+++ Rows +++
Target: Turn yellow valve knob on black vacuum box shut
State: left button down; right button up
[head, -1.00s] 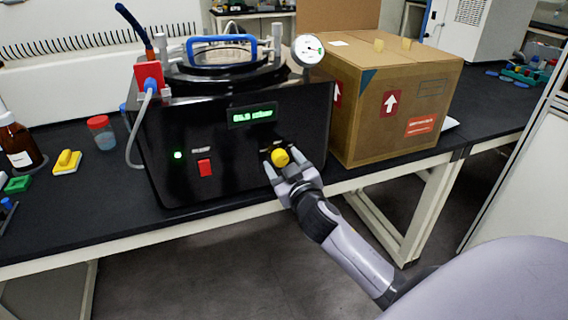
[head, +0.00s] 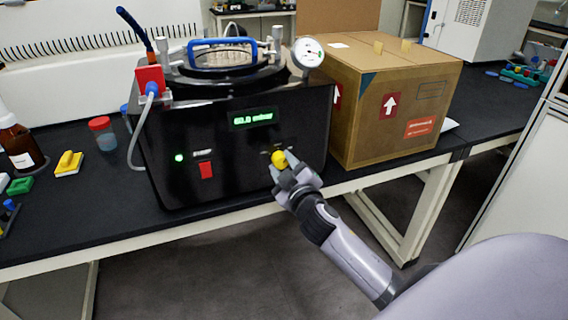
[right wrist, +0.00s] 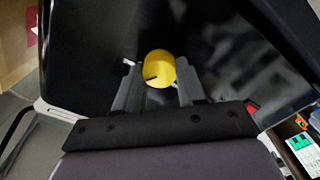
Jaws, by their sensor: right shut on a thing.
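The black vacuum box (head: 225,170) stands on the bench in the head view, with a lit green display (head: 252,117). The yellow valve knob (head: 279,158) is on the right of its front face. My right gripper (head: 284,165) is shut on the knob, with one finger on each side of it. In the right wrist view the knob (right wrist: 159,69) sits between the two grey fingertips (right wrist: 158,85), and a dark mark shows on its face. My left gripper is not in view.
A cardboard box (head: 385,105) stands close to the right of the vacuum box. A red switch (head: 206,170) and a green light (head: 179,158) are on the front face. A pressure gauge (head: 308,52) rises above the top right corner.

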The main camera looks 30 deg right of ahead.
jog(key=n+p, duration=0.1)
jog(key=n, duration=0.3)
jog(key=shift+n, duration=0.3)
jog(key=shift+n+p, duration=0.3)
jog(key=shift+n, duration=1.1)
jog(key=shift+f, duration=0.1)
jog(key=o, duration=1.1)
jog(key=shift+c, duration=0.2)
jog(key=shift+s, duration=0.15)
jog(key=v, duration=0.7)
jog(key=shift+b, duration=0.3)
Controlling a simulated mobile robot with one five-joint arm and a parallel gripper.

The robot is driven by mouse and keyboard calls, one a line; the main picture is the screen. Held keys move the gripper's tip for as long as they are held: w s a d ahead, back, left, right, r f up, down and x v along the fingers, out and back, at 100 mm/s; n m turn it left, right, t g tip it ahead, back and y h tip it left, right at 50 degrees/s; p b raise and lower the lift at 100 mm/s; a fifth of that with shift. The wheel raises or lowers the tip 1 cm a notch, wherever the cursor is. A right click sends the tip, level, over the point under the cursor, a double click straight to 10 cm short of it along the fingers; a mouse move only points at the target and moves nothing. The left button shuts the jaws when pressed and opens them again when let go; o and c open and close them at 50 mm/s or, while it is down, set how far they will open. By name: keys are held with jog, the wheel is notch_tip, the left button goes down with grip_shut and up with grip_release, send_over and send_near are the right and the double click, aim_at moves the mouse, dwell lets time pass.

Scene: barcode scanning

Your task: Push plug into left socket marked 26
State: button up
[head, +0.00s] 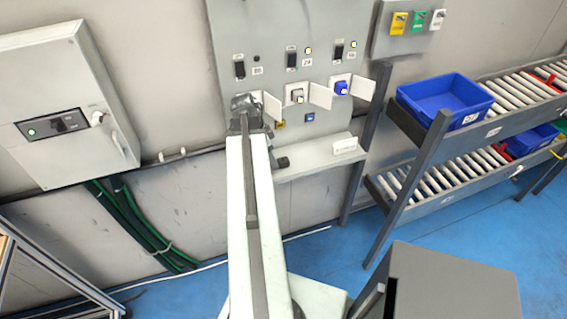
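A grey wall panel (278,22) carries a row of sockets with white flaps swung open. My gripper (245,104) is at the left end of this row, in front of the left socket, which it hides. The left flap (272,106) stands open just right of my gripper. The middle socket (297,95) looks grey, and the right socket (341,88) holds something blue. The small number labels are too small to read surely. No plug shows clearly at my gripper. My arm hides its fingers, so whether it is open or shut on something cannot be seen.
A narrow grey shelf (310,160) juts out below the sockets. A grey cabinet (60,95) hangs at left, with green cables (130,220) below. At right, a roller rack (425,135) holds a blue bin (445,98). Blue floor (340,235) is open in front of the panel.

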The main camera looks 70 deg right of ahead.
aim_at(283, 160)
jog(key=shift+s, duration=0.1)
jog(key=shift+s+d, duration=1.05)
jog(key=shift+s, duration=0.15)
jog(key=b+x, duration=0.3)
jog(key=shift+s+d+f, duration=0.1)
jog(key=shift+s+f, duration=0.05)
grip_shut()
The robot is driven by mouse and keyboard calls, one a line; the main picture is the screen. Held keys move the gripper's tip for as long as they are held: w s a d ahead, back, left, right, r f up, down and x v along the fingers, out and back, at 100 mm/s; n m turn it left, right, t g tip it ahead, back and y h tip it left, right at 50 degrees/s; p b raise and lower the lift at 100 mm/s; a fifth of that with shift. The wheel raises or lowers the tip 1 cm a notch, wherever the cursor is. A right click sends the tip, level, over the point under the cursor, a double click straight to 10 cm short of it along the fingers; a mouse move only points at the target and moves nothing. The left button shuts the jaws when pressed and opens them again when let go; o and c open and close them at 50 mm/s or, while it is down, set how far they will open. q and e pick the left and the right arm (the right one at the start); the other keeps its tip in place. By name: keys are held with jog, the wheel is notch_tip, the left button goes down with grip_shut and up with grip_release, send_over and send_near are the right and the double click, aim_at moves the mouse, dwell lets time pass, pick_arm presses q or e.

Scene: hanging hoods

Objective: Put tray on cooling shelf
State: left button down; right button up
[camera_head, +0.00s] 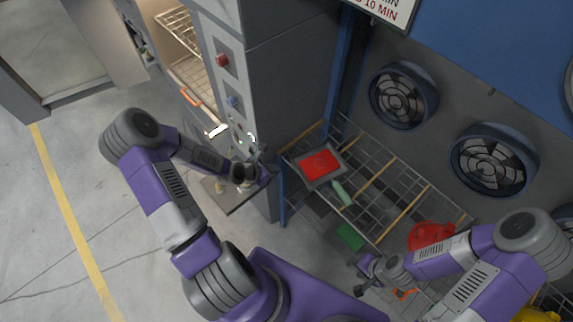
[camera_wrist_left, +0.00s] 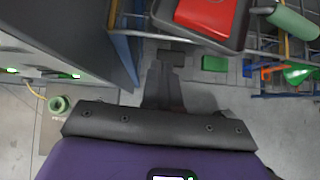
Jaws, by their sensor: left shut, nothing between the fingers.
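A dark tray (camera_head: 322,182) with a red piece (camera_head: 318,164) in it rests on the left end of the wire shelf (camera_head: 395,205) beside the fans. A green handle-like cylinder (camera_head: 343,193) lies at its near side. In the left wrist view the tray (camera_wrist_left: 205,41) is at the top, beyond my fingers. My left gripper (camera_head: 265,170) is shut and empty, left of the tray and apart from it; its fingers (camera_wrist_left: 165,80) show in the wrist view. My right gripper (camera_head: 368,275) looks open and empty, in front of the shelf.
A grey cabinet (camera_head: 288,90) with a control panel and an open compartment of wire racks (camera_head: 185,70) stands left of the shelf. Round fans (camera_head: 402,95) line the wall. A red object (camera_head: 432,235) is near my right arm. Open floor (camera_head: 50,220) lies left.

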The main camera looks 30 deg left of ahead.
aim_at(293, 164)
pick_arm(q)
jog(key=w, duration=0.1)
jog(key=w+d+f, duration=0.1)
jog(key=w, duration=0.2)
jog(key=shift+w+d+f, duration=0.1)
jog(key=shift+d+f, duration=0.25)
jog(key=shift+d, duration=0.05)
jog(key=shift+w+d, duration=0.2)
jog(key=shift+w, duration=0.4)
+++
What is asked =>
Every line above should be returned exactly; the pictures stay out.

Task solution =>
Target: Turn yellow valve knob on black vacuum box shut
State: left button down; right button up
[head, -1.00s] 
[head, +0.00s] 
[right wrist, +0.00s] 
Jaws, by their sensor: right shut on a thing.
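The black vacuum box (head: 225,170) stands on the bench in the head view, with a lit green display (head: 252,117). The yellow valve knob (head: 279,158) is on the right of its front face. My right gripper (head: 284,165) is shut on the knob, with one finger on each side of it. In the right wrist view the knob (right wrist: 159,69) sits between the two grey fingertips (right wrist: 158,85), and a dark mark shows on its face. My left gripper is not in view.
A cardboard box (head: 385,105) stands close to the right of the vacuum box. A red switch (head: 206,170) and a green light (head: 179,158) are on the front face. A pressure gauge (head: 308,52) rises above the top right corner.

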The main camera looks 30 deg right of ahead.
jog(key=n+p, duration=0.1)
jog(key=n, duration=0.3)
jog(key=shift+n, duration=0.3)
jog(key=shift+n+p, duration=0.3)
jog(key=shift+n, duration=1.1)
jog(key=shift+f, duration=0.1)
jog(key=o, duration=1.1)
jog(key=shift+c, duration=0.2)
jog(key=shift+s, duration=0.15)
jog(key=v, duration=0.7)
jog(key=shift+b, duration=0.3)
Controlling a simulated mobile robot with one five-joint arm and a parallel gripper.

The robot is driven by mouse and keyboard calls, one a line; the main picture is the screen. Held keys move the gripper's tip for as long as they are held: w s a d ahead, back, left, right, r f up, down and x v along the fingers, out and back, at 100 mm/s; n m turn it left, right, t g tip it ahead, back and y h tip it left, right at 50 degrees/s; p b raise and lower the lift at 100 mm/s; a fifth of that with shift. The wheel raises or lowers the tip 1 cm a notch, wherever the cursor is. A right click sends the tip, level, over the point under the cursor, a double click straight to 10 cm short of it along the fingers; a mouse move only points at the target and moves nothing. The left button shuts the jaws when pressed and opens them again when let go; o and c open and close them at 50 mm/s or, while it is down, set how far they will open. By name: keys are held with jog, the wheel is notch_tip, the left button goes down with grip_shut and up with grip_release, send_over and send_near are the right and the double click, aim_at moves the mouse, dwell lets time pass.

Scene: barcode scanning

Your task: Push plug into left socket marked 26
State: button up
[head, +0.00s] 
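A grey wall panel (278,22) carries a row of sockets with white flaps swung open. My gripper (245,104) is at the left end of this row, in front of the left socket, which it hides. The left flap (272,106) stands open just right of my gripper. The middle socket (297,95) looks grey, and the right socket (341,88) holds something blue. The small number labels are too small to read surely. No plug shows clearly at my gripper. My arm hides its fingers, so whether it is open or shut on something cannot be seen.
A narrow grey shelf (310,160) juts out below the sockets. A grey cabinet (60,95) hangs at left, with green cables (130,220) below. At right, a roller rack (425,135) holds a blue bin (445,98). Blue floor (340,235) is open in front of the panel.

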The main camera looks 70 deg right of ahead.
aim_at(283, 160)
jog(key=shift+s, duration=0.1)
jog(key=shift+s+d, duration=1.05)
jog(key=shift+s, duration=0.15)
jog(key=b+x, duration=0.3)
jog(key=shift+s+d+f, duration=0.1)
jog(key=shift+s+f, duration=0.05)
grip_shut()
The robot is driven by mouse and keyboard calls, one a line; the main picture is the screen. Held keys move the gripper's tip for as long as they are held: w s a d ahead, back, left, right, r f up, down and x v along the fingers, out and back, at 100 mm/s; n m turn it left, right, t g tip it ahead, back and y h tip it left, right at 50 degrees/s; p b raise and lower the lift at 100 mm/s; a fifth of that with shift. The wheel raises or lowers the tip 1 cm a notch, wherever the cursor is. A right click sends the tip, level, over the point under the cursor, a double click straight to 10 cm short of it along the fingers; a mouse move only points at the target and moves nothing. The left button shuts the jaws when pressed and opens them again when let go; o and c open and close them at 50 mm/s or, while it is down, set how far they will open. q and e pick the left and the right arm (the right one at the start); the other keeps its tip in place. By name: keys are held with jog, the wheel is notch_tip, the left button goes down with grip_shut and up with grip_release, send_over and send_near are the right and the double click, aim_at moves the mouse, dwell lets time pass, pick_arm presses q or e.

Scene: hanging hoods

Objective: Put tray on cooling shelf
State: left button down; right button up
[camera_head, +0.00s] 
[camera_wrist_left, +0.00s] 
Jaws, by their sensor: left shut, nothing between the fingers.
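A dark tray (camera_head: 322,182) with a red piece (camera_head: 318,164) in it rests on the left end of the wire shelf (camera_head: 395,205) beside the fans. A green handle-like cylinder (camera_head: 343,193) lies at its near side. In the left wrist view the tray (camera_wrist_left: 205,41) is at the top, beyond my fingers. My left gripper (camera_head: 265,170) is shut and empty, left of the tray and apart from it; its fingers (camera_wrist_left: 165,80) show in the wrist view. My right gripper (camera_head: 368,275) looks open and empty, in front of the shelf.
A grey cabinet (camera_head: 288,90) with a control panel and an open compartment of wire racks (camera_head: 185,70) stands left of the shelf. Round fans (camera_head: 402,95) line the wall. A red object (camera_head: 432,235) is near my right arm. Open floor (camera_head: 50,220) lies left.

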The main camera looks 30 deg left of ahead.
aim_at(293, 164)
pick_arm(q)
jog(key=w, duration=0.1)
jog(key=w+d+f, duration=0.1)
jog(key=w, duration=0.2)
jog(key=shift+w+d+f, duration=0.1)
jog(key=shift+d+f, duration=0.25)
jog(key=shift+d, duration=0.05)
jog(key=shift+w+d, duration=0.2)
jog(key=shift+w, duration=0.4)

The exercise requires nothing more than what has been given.